Exercise objective = Among the entries below, copy only the span from the line containing "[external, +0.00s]" through the line containing "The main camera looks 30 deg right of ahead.". Do so exactly, and skip the pictures.

Robot episode records
#####

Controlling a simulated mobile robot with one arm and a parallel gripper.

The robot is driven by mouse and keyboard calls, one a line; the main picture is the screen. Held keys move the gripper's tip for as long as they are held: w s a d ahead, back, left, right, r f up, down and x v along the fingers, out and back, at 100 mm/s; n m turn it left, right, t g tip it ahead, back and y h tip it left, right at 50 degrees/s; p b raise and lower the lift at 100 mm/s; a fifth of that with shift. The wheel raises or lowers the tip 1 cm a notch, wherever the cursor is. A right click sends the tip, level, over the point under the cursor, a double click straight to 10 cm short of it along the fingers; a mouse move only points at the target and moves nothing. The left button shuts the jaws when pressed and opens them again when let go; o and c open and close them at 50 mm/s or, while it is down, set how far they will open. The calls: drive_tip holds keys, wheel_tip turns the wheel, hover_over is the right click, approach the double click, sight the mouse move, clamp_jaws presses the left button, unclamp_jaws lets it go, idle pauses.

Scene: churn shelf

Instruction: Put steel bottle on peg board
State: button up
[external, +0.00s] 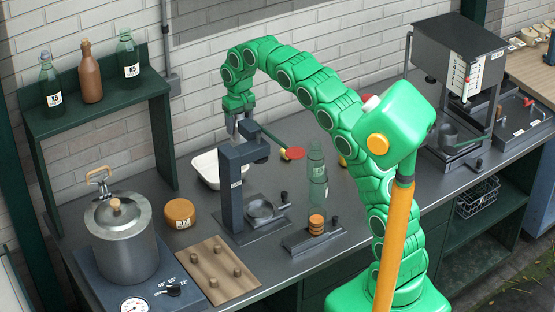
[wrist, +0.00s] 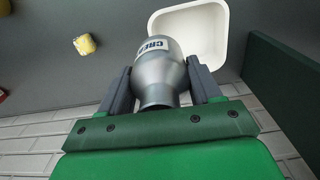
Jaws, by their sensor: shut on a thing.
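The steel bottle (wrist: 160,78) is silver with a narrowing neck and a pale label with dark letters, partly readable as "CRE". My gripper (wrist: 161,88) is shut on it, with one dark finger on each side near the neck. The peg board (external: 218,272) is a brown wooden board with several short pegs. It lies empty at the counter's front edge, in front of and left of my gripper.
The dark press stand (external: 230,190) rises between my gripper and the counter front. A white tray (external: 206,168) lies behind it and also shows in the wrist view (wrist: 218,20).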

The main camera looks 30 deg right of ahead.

#####

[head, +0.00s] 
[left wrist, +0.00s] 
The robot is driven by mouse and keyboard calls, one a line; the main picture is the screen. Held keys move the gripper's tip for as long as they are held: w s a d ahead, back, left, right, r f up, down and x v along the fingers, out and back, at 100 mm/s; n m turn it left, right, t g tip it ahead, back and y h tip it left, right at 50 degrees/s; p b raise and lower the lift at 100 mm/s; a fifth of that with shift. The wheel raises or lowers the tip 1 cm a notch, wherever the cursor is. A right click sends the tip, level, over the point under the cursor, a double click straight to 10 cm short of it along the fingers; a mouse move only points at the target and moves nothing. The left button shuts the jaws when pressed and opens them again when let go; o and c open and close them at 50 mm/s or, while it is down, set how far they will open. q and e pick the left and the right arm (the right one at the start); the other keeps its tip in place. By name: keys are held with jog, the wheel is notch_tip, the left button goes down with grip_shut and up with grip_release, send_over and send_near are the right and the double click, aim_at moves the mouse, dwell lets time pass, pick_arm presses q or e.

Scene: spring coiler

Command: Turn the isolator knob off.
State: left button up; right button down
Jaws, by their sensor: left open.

#####

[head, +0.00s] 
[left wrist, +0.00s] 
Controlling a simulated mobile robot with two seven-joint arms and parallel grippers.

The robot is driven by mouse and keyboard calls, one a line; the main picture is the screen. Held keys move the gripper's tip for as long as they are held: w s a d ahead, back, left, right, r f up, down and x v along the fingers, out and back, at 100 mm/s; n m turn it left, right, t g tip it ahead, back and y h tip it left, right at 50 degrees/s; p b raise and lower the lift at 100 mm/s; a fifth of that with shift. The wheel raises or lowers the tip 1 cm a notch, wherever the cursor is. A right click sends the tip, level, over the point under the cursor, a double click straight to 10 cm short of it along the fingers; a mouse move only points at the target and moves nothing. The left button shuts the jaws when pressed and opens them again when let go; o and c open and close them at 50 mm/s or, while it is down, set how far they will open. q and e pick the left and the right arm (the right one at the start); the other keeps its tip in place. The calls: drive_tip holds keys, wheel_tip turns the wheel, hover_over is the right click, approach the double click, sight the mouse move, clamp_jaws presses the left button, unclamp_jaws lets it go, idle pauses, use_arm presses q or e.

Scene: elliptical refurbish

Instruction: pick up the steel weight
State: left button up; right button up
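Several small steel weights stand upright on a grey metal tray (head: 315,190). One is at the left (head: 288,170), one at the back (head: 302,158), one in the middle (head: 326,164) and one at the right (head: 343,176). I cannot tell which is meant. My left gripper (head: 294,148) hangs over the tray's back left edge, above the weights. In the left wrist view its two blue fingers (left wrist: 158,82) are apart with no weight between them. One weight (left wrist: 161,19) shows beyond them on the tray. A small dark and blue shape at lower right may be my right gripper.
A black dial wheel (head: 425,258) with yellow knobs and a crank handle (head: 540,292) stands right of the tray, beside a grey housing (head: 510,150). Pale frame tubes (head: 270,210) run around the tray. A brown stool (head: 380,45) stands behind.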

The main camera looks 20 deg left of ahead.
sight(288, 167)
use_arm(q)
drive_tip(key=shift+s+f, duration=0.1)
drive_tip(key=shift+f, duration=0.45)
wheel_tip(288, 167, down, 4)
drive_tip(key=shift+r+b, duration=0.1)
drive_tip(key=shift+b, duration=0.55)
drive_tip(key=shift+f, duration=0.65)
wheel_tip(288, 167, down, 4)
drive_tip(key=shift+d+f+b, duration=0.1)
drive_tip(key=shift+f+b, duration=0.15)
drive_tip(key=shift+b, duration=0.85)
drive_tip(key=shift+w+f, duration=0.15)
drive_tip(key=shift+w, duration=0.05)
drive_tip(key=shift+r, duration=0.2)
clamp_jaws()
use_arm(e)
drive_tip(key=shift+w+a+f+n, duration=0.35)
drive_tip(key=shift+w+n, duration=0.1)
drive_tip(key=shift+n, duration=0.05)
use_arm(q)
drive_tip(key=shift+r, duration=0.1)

#####

Output of the task =
[external, +0.00s] 
[wrist, +0.00s] 
Jaws, by their sensor: shut on a thing.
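The steel bottle (wrist: 160,78) is silver with a narrowing neck and a pale label with dark letters, partly readable as "CRE". My gripper (wrist: 161,88) is shut on it, with one dark finger on each side near the neck. The peg board (external: 218,272) is a brown wooden board with several short pegs. It lies empty at the counter's front edge, in front of and left of my gripper.
The dark press stand (external: 230,190) rises between my gripper and the counter front. A white tray (external: 206,168) lies behind it and also shows in the wrist view (wrist: 218,20).

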The main camera looks 30 deg right of ahead.

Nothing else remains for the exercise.